The concept of using stochastic simulation to define erosion distances to generate a range of probabilities, rather than the industry-wide deterministic method used to define an erosion distance for a single predetermined probability, has been a recent objective of coastal hazard research. The method described in this research paper uses a distribution of values for each parameter to account for the expected variation. Parameters are then combined using a Monte-Carlo routine to produce the probabilistic forecast of future shoreline location. The method is still based on the same components used in the deterministic method, but can incorporate the wide range of approaches used for determining the value for each component. The method also enables the sensitivity of different input parameters to be quickly determined.

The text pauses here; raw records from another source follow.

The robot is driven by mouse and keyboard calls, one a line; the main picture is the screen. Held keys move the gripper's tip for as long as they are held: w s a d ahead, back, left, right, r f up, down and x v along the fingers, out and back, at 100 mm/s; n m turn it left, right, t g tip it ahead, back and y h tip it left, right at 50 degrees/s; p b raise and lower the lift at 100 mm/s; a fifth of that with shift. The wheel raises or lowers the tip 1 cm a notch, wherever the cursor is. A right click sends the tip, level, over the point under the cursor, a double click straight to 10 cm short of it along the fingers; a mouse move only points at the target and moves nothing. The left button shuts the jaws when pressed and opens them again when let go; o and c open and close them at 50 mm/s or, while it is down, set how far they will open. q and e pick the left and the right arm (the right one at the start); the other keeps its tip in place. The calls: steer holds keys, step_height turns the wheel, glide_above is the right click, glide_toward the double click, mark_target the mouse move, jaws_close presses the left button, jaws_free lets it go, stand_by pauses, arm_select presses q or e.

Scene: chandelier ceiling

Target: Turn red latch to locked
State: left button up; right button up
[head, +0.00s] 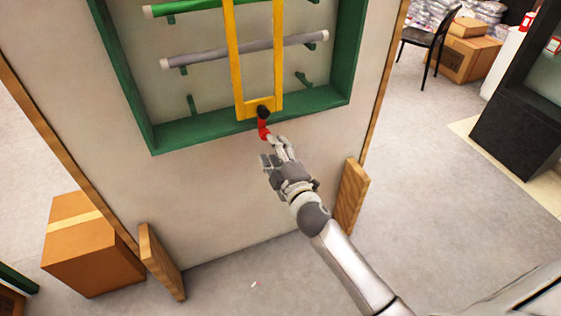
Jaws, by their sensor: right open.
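The red latch (263,130) hangs below a black knob (263,112) at the bottom of a yellow frame (235,60). The latch points down, slightly tilted, in front of the green frame's lower edge. My right gripper (271,150) is open just below the latch, with one finger close to its lower end. I cannot tell whether that finger touches it. My left gripper is not in view.
The green frame (140,100) is on a pale upright panel (215,190) and holds a green bar and a grey bar (215,54). Wooden feet (350,200) stick out at the panel's base. A cardboard box (90,250) stands at left.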

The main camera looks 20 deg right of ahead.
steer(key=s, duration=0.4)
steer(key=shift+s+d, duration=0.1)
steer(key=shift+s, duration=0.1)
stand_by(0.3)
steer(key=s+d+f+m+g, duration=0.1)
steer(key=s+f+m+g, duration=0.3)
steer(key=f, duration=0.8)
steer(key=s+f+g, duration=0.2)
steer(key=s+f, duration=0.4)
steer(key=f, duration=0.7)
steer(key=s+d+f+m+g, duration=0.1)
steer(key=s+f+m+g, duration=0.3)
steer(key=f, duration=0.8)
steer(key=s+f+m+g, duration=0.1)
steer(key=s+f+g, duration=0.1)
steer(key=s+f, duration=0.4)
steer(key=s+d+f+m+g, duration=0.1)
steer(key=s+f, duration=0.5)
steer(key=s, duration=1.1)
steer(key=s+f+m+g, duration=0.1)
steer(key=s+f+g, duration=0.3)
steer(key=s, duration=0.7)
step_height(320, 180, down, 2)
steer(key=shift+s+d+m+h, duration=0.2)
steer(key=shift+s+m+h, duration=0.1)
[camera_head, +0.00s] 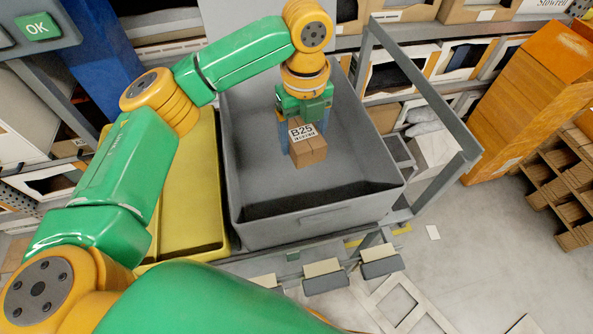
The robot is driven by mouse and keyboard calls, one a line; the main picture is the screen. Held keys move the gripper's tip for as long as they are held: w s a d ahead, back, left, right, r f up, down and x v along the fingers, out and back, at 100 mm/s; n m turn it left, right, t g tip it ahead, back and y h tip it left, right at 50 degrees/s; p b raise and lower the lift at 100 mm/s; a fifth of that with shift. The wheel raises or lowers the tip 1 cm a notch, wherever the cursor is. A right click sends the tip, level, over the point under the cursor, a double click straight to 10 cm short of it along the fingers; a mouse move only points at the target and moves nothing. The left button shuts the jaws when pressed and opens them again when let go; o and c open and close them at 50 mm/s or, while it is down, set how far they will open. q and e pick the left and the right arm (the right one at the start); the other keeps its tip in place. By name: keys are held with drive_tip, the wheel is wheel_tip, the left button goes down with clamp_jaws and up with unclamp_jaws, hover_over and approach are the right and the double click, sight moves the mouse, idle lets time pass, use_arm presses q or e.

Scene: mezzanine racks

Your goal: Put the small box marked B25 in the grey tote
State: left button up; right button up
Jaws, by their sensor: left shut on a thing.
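The small brown cardboard box marked B25 (308,151) hangs in my left gripper (303,127), its white label facing up. The gripper is shut on it, with a blue finger showing at the box's left side. The box shows over the inside of the grey tote (320,226). I cannot tell how high it is above the tote floor. The part of the tote that shows is otherwise empty. My right gripper is not in view.
A yellow tote (187,205) stands left of the grey one. A grey metal frame (428,87) rises at the right. Shelves with boxes line the back. An orange cabinet (535,95) and wooden pallets (565,185) stand at the right, with open floor in front.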

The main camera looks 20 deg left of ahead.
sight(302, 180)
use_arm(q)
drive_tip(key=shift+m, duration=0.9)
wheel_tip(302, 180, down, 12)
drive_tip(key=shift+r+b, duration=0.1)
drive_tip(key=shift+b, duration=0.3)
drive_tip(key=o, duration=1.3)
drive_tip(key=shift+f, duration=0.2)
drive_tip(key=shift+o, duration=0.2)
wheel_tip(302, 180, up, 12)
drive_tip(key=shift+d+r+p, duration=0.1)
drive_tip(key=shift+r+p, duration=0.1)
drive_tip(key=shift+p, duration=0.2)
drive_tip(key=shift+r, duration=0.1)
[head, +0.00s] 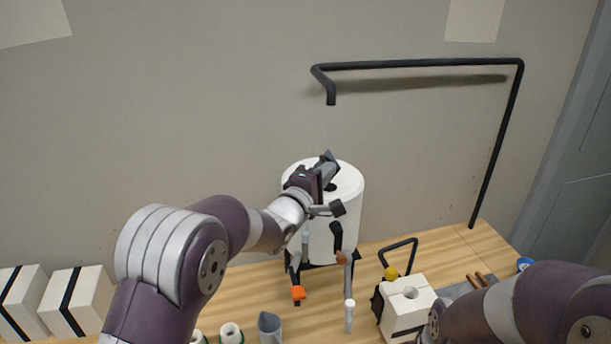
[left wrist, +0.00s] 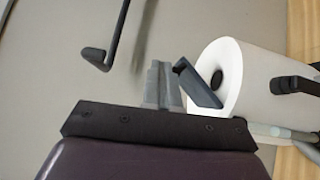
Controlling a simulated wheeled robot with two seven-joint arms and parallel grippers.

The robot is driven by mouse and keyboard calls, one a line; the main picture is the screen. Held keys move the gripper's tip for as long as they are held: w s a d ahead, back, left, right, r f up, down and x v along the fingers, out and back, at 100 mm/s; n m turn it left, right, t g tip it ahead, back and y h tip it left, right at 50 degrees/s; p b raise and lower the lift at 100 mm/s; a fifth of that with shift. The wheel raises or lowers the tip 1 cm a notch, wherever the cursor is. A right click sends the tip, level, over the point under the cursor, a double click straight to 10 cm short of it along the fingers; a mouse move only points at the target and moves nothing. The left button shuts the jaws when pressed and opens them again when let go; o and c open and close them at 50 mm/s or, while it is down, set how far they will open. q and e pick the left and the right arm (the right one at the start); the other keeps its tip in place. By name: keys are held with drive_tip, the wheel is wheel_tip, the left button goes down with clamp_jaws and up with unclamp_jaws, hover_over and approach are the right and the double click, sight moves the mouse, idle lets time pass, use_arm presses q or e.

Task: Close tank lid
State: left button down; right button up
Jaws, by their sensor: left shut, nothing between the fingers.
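The white tank (head: 346,222) is an upright cylinder against the back of the bench. Its top has a dark round opening, which also shows in the left wrist view, where the tank (left wrist: 262,85) lies at the right. A dark slate flap (left wrist: 197,83), apparently the lid, stands tilted up beside the opening, so the opening is uncovered. My left gripper (head: 327,172) is over the tank's top, its fingers shut and empty. In the left wrist view the fingertips (left wrist: 163,85) are close beside the flap; I cannot tell whether they touch it. My right gripper is out of view.
A black pipe frame (head: 420,65) rises behind the tank at the right. A white block (head: 405,305) with a hole stands front right of the tank. A grey jug (head: 269,327) and an orange-ended lever (head: 298,293) are in front. White boxes (head: 80,300) stand at left.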

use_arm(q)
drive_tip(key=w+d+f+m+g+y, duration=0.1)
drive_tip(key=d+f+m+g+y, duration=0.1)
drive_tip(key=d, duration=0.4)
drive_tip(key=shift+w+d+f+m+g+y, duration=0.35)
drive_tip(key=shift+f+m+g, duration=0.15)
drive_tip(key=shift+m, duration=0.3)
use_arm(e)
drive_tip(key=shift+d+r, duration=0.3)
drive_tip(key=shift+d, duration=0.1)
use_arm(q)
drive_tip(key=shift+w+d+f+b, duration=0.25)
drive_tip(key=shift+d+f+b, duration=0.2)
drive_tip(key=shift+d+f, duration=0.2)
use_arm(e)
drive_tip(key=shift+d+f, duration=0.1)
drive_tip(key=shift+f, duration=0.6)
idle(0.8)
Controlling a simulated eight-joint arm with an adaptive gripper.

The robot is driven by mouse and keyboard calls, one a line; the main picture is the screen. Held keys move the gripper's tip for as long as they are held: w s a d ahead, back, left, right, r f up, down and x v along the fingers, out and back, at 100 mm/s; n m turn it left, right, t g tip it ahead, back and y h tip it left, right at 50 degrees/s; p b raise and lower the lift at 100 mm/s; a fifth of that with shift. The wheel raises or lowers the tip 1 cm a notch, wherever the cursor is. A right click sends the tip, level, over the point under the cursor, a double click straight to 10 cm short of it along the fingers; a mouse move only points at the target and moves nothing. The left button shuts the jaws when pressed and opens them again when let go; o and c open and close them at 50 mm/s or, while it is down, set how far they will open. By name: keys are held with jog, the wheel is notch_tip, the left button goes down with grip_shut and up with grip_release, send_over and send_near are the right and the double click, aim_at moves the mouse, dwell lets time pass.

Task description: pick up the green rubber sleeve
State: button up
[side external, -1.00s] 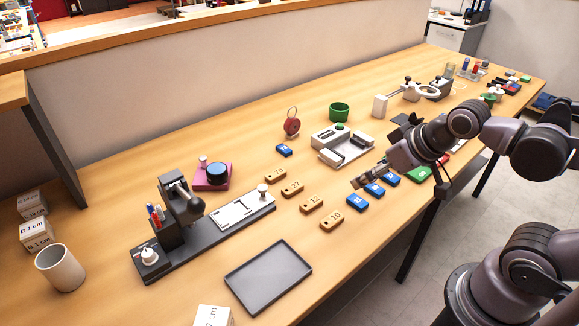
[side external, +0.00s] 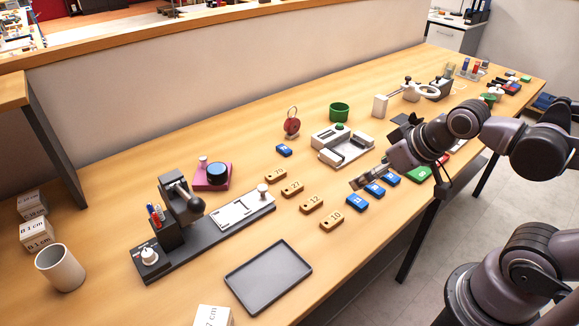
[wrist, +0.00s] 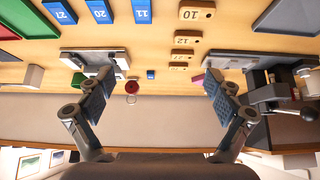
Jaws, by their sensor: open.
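The green rubber sleeve (side external: 340,112) appears to be the short green cylinder standing on the bench, behind the white device with a green button (side external: 342,146). In the wrist view a small green shape (wrist: 77,81), seemingly the sleeve, shows beside the left finger, partly hidden by the device. My gripper (side external: 368,177) is over the front of the bench near the blue tags, to the front right of the sleeve and apart from it. In the wrist view my gripper (wrist: 158,96) has its fingers wide apart with nothing between them.
A red key tag (side external: 292,124) stands left of the sleeve, and a white stand (side external: 380,106) is to its right. Blue tags (side external: 356,203) and wooden number tags (side external: 311,204) lie near my gripper. A grey tray (side external: 268,277) lies at the front. The back wall rises behind the bench.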

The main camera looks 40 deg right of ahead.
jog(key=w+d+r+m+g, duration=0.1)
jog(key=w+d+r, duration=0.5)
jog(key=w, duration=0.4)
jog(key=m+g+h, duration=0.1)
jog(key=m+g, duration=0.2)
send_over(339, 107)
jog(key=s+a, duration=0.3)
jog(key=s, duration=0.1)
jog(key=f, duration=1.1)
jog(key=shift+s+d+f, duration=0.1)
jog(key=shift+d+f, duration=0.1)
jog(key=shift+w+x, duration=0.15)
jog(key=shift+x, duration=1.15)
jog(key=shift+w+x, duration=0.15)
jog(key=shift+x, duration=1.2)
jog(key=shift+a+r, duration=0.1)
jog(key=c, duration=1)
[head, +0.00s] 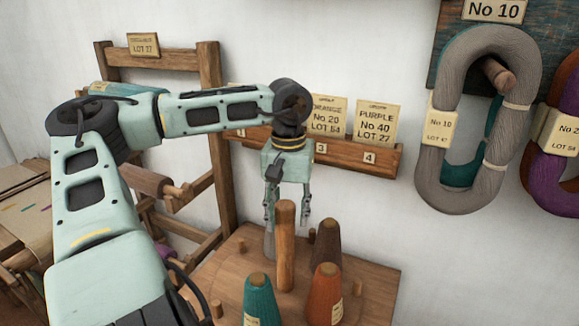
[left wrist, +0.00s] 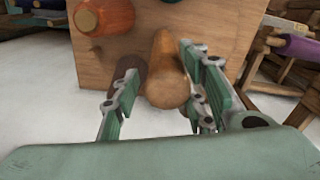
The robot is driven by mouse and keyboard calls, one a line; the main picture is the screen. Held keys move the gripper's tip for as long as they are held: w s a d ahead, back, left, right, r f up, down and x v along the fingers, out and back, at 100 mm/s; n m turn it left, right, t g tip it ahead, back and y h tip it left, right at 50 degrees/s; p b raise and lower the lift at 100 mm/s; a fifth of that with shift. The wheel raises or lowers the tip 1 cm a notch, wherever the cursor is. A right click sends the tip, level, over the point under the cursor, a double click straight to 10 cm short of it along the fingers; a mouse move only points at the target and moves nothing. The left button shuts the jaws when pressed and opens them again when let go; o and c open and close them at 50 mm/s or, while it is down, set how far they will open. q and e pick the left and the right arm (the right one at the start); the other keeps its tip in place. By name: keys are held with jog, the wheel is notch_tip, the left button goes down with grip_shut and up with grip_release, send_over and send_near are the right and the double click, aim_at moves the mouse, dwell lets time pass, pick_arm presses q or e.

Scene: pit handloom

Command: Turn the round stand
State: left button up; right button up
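The stand (head: 375,285) is a wooden board with a tall upright post (head: 285,245) in its middle; its visible edges look straight. A teal cone (head: 258,300), an orange cone (head: 325,295) and a brown cone (head: 327,245) stand around the post. A paler cone shape is partly hidden behind the post. My left gripper (head: 287,215) points down, just behind the post's top in the head view. In the left wrist view the post (left wrist: 166,72) shows between the two spread fingers. I cannot tell whether they touch it. My right gripper is not in view.
A wooden rack (head: 380,155) with lot cards runs along the white wall behind. A grey yarn hank (head: 440,110) hangs at the right. A wooden frame (head: 210,80) stands at the back left. Short pegs (head: 217,308) stick up from the board near the cones.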

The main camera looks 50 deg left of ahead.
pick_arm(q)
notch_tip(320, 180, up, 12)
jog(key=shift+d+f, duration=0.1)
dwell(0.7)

The paper illustrates its outputs using a typical example. Interestingly, the likelihoods assigned to the CSL Kapiti parameter values (presented at the Expert Panel Hearing in December, 2013), were also processed and the combined output was reported to have a probability of occurrence of 4% which is in well within the 1 to 10% range defining “very unlikely”. In addition, the 50 yr very unlikely CSL computation was found to have a 89% probability of occurrence at the 100 yr time-span, this being at the upper end of ”likely” (66 to 90%). These results provide added confidence that CSL 100 yr erosion hazard output achieved the intended probability level, and that the 50 yr potential erosion output used to define erosion hazard for existing dwellings slightly underestimates the NZCPS requirement of a 100 yr likely value.